What is truth? The question that never seems to get a straight answer

What is truth? The question that never seems to get a straight answer February 12, 2018

It comes down to truth. But how do we know what that is …exactly?

Facebook is currently grappling with its newsfeed, trying to filter Fake News from Real News. At the same time they are trying to push stories that are popular within a user’s circle of friends.

Facebook is facing a philosophical, sociological, and theological reality:  You can’t have what’s popular and at the same time embrace truth. It seems we embrace the falsehoods, the lies and the exaggerated – and we aren’t afraid of telling others, hoping to gain them to our team.

In a fascinating article at Wired Magazine, the multi-billion user company is facing criticism from all sides of the spectrum that it’s playing favorites. Facebook has been called out for screening out conservative thought and at the same time helping promote Russian bought propaganda.

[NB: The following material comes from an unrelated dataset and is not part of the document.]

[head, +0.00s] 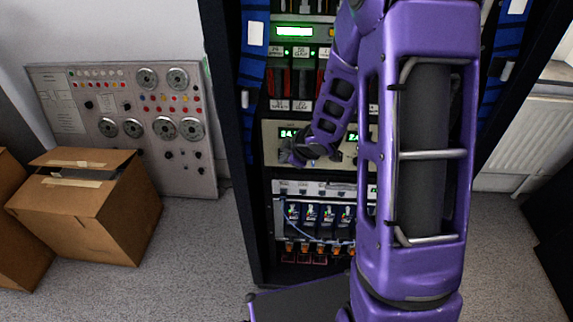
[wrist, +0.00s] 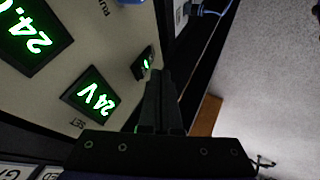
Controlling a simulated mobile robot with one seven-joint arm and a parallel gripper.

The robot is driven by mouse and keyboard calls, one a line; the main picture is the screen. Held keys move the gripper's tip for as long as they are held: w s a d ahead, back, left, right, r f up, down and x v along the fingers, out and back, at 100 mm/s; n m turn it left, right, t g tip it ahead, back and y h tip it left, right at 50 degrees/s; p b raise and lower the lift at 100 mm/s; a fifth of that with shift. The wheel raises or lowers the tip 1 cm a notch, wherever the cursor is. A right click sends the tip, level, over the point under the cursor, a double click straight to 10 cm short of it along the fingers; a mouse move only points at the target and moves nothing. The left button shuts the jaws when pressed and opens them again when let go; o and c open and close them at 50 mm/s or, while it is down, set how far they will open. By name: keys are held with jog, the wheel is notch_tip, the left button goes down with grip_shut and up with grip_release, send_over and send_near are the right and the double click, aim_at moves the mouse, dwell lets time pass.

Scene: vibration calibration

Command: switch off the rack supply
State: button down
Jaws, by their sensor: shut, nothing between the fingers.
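The rack supply is a pale panel (head: 270,152) in the black rack, with green lit displays in the head view. A small black switch (wrist: 144,63) with green light shows on the panel. My gripper (wrist: 162,72) is shut and empty, its fingertips right beside this switch; I cannot tell whether they touch. In the head view my gripper (head: 290,156) is in front of the panel's lower left, and my arm hides much of its right.
Below the supply is a unit (head: 283,187) with several modules and a blue cable. Blue cable bundles (head: 253,70) run down the rack's sides. A grey instrument panel (head: 130,125) leans at the left wall, with an open cardboard box (head: 85,205) before it. Floor (head: 190,270) left of the rack is clear.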

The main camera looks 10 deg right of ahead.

In response, the company is boosting certain publishers, ones whose content is “trustworthy, informative, and local.”

Mark Zuckerberg, the founder and owner of the giant  has finally figured out that social media has played a negative role in a “world that feels anxious and divided.  Facebook has a lot of work to do, whether it’s protecting our community form abuse and hate, defending against intervening nation-states, or making sure that time spent on Facebook is time well spent.”

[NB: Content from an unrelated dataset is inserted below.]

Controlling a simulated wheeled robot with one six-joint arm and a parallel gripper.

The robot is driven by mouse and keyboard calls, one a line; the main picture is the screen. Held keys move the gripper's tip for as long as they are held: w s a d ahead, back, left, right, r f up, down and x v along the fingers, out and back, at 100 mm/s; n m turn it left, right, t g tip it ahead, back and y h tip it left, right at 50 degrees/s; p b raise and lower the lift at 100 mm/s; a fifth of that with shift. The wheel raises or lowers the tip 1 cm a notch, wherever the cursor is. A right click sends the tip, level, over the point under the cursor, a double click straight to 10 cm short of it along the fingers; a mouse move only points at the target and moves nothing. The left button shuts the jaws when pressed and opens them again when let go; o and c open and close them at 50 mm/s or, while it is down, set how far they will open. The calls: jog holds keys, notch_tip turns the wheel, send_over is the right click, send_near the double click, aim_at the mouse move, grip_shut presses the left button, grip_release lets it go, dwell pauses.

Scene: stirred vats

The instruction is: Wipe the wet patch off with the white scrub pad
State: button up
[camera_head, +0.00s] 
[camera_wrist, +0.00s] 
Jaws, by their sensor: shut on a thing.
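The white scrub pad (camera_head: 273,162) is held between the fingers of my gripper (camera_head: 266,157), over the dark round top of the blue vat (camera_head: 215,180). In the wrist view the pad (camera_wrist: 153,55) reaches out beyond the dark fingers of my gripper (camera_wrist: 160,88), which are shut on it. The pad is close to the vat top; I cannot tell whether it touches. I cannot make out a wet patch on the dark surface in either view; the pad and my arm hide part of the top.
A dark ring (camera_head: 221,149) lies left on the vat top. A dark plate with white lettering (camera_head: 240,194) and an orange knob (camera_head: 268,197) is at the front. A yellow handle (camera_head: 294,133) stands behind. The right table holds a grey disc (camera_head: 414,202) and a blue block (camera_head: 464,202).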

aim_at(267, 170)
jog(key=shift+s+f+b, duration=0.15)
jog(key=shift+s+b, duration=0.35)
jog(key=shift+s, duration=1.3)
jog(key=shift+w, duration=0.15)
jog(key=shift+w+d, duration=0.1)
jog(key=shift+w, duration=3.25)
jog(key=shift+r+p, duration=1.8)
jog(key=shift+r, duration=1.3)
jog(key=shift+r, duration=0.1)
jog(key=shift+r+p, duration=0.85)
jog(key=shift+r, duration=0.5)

Where do you source truth?

Let’s be honest, we shouldn’t go to Facebook for truth.

We see people on vacation, dining on the beach, drink in hand. For the moment that might be real, but it doesn’t accurately reflect the truth of the situation. The fight at the airport, the sunburn on the winter white skin, the swimwear that fits too snugly.

And social media isn’t a reflection of our day-to-day struggles. We tend to talk about all the good things. Few of us post what we fear – afraid of what others think, afraid of failure, afraid of the future. But that’s reality. That’s truth.

Facebook has impacted the words published on Patheos. For all I know, no one will read this (unless of course you subscribe via email on the right side of this post). For whatever reason, the algorithm has impacted the shares of articles published in this space, one of the largest venues for religious dialogue.

Is it for fear of truth?

The hunt for what’s real

Truth has always been elusive. The famous dialogue between Jesus and Pontius Pilate has Jesus claiming to “bear witness to the truth. Every one that is of the truth hears my voice.”

The Roman governor stated with great flourish, “What is Truth.”  In Latin this statement is simply, Quid Est veritas?

Was his question philosophical?  Was it jestful and sarcastic? Was it that of a seeker?

The text denotes that Pilate left before Jesus could answer.

He never really wanted the truth after all.

And I’m afraid that most of us are too afraid of the answer to ask the question.

Truth
We are all reaching for truth — even if we don’t know what it looks like

The Four Truths, The Cross, and the Human Condition

In Buddhism, the Four Truths center on suffering:

  1. The truth that suffering exists (Dukkha).
  2. The truth that suffering exists with a root cause (craving).
  3. The truth that suffering can be eliminated (Nirvana).
  4. The truth that there is a way to eliminate suffering known as the Noble 

But truth is more than suffering.

In Christianity truth is not so much a list of facts, rather it’s an embodiment of a person. It was Jesus after all who said, “I am the Way and the Truth and the Life; no one comes to the Father but through me.”

So we take him at his claim – that in Him is all truth.

As C.S. Lewis artfully writes, this truth claiming rabbi is a trilemma – He is either Mad , a delusional man with some persuasive skills. Or he is bad, an angel of light sent to delude us. Or that he is Lord, the truth that he claims.

That’s my faith — it lives, and dies, on Jesus. That’s why I can sort out the right from wrong in this crazy world of grey,  because of who is inside me.

Fake News, Facebook, and the Future

I hate the skepticism that this world is brewing. In my generation, it was Nixon  and Vietnam and race relations that caused us to question authority.

In this generation, it’s a swarm mentality over every little wrong. It’s the out-of-proportion responses. It’s the broad brushes that we wipe over entire people.  After all while either believe everything to be true or nothing. There is no middle ground.

In a world of lies, it’s easy to take the cynics path, to trust no one.
I want to believe in something, I really do.